Words are so powerful, just take the word informal. For many, informal means “casual” and casual means unplanned, off-the-cuff, and spontaneous. Following through on that thought, if the words “informal” and “assessment” are joined, there may be a misunderstanding that informal assessments are unplanned, off-the-cuff, and spontaneous too. Truly, to maximize time with students and to use informal assessments properly, deliberately planning informal assessments throughout the lesson is a must! When teachers insert an informal assessment before, during, or after a lesson, the first question that comes to mind is what is the purpose of the assessment? Is it to measure a student’s progress or to check understanding or to allow students to monitor their own learning? An informal assessment must have a primary purpose, otherwise, time is wasted! The protocol below is a standard in many American classrooms and if used properly, the K-W-L chart can provide mountains of data, for both teacher and student alike:
K-W-L CHART (Feedback, Writing, Discussion)

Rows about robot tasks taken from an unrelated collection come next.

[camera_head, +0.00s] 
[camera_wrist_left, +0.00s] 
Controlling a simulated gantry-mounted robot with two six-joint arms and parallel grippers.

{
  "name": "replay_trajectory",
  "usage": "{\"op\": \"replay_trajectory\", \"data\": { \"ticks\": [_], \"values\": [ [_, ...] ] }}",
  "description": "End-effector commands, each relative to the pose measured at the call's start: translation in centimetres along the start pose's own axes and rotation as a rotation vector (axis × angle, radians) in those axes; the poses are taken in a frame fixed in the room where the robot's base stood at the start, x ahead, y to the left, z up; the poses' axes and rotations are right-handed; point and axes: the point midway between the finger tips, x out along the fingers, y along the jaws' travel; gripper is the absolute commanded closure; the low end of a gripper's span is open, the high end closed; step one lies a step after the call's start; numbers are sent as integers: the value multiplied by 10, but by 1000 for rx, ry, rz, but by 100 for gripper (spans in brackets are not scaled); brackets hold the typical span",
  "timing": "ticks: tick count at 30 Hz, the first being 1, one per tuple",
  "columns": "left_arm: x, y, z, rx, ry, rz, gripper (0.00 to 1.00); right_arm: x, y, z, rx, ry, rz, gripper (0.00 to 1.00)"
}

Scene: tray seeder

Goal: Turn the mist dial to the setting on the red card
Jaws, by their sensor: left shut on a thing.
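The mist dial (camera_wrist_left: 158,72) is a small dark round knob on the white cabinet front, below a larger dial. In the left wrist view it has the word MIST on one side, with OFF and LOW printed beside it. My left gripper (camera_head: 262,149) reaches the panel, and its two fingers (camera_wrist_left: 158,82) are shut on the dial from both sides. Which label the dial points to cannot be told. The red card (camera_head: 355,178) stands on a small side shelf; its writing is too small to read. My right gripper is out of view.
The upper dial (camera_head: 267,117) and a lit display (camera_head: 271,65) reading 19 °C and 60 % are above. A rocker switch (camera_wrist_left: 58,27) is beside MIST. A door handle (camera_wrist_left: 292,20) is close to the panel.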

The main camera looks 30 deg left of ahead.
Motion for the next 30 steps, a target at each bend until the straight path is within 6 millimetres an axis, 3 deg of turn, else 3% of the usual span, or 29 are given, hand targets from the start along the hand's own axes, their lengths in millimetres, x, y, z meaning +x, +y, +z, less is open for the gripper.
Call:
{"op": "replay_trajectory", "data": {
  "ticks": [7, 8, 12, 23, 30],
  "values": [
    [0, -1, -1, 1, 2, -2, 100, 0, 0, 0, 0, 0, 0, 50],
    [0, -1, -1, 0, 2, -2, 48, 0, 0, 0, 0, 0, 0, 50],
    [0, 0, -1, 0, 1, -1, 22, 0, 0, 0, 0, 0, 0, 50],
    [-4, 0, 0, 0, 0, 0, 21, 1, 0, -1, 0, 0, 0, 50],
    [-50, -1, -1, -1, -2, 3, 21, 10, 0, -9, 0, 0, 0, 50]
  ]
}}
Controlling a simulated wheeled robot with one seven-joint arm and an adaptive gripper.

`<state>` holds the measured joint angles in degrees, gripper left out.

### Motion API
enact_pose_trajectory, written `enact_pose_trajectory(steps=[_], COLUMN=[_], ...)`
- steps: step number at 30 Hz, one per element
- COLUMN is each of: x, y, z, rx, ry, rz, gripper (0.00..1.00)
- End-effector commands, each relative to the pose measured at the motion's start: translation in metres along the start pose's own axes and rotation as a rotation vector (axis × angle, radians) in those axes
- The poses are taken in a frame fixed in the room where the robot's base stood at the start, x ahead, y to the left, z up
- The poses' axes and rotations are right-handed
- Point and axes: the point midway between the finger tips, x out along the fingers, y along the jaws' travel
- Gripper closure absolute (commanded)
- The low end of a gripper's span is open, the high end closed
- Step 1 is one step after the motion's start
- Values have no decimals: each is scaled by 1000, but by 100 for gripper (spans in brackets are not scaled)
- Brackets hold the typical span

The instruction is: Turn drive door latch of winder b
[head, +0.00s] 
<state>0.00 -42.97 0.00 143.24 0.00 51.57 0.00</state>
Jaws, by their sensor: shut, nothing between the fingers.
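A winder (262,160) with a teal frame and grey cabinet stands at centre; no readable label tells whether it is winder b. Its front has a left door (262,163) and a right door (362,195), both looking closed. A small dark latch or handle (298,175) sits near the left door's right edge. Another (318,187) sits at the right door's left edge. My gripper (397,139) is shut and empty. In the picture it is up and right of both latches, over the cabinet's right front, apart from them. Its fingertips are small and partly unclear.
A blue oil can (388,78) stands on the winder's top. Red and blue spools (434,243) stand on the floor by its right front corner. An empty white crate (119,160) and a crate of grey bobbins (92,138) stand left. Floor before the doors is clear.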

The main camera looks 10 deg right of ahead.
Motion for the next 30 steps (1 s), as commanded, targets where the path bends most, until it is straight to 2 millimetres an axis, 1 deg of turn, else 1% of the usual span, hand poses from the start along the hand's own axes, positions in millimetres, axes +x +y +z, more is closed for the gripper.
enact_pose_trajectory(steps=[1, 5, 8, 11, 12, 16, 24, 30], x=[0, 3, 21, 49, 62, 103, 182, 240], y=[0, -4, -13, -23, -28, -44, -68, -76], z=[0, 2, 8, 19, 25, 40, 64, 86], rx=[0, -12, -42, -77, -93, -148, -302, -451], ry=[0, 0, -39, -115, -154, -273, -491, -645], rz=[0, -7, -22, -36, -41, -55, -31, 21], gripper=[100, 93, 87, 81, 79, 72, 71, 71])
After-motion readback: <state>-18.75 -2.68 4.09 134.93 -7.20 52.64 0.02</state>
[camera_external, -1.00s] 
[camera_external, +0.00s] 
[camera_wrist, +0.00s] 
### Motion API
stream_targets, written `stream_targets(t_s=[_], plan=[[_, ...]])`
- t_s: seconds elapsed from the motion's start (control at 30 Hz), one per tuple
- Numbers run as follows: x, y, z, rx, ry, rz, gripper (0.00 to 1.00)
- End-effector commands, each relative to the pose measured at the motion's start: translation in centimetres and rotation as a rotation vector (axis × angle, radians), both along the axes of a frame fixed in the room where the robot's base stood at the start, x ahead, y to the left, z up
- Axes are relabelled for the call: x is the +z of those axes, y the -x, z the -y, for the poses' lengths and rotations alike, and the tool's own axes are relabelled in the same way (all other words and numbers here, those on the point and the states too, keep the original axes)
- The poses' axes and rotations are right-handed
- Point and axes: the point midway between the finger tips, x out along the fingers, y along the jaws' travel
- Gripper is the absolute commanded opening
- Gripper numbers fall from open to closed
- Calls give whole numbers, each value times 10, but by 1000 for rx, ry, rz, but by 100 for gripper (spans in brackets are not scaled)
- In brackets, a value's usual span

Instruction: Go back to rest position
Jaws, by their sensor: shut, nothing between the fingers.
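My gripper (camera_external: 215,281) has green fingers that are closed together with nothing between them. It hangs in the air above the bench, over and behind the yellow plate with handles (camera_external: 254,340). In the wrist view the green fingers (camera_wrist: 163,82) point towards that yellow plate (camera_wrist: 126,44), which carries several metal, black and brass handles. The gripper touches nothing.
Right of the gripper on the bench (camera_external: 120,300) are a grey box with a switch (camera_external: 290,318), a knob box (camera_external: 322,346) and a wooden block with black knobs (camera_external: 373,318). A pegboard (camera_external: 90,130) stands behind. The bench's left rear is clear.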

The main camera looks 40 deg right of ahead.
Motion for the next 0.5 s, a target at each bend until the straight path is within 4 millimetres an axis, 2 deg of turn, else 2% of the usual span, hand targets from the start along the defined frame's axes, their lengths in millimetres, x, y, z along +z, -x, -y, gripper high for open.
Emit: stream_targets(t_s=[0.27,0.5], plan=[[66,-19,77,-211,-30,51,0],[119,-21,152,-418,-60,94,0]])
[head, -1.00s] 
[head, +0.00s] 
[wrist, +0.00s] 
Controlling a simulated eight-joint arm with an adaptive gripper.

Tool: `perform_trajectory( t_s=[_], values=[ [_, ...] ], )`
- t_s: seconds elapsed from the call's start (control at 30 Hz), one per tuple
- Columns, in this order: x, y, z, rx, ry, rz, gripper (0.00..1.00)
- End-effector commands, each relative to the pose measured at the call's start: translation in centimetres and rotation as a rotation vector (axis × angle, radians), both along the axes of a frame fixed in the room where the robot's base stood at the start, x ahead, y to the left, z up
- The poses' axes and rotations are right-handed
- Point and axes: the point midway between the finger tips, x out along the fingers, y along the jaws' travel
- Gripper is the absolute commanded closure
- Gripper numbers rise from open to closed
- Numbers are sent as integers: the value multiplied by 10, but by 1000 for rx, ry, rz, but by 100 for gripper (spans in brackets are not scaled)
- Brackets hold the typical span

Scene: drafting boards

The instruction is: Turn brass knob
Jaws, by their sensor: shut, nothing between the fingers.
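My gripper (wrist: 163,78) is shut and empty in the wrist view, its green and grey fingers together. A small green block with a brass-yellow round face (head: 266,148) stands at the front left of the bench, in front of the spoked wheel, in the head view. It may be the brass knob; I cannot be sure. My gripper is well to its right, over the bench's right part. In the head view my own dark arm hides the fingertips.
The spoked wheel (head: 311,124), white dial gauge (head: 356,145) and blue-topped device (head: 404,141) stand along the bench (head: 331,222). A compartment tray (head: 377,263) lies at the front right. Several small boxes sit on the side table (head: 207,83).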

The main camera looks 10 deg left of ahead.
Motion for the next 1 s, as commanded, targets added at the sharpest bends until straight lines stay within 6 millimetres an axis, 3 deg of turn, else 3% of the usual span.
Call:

Description: K-W-L, a classic graphic organizer designed by Donna Ogle, connects prior knowledge with new information for maximum learning opportunities.
Application: This chart can be used as an assessment of learning.
Process: Have a topic in mind before class meets. Direct the students to create a three column chart (Label column one “K,” column two, “W,” and column three, “L.”). Announce the topic and remind students to write the topic at the top of the paper. Give instructions and allow thinking time: 1) List everything they Know about the topic; 2) Write everything they Want to know about the topic and set-aside; and 3) after the lesson, reflect and write what they Learned about the topic. Ask students to be thorough in the last column and discuss answers and/or turn-in as an informal assessment.
Ogle, D.M. (1986). K-W-L: A teaching model that develops active reading in expository text. Reading Teacher 39 (6), 564-570.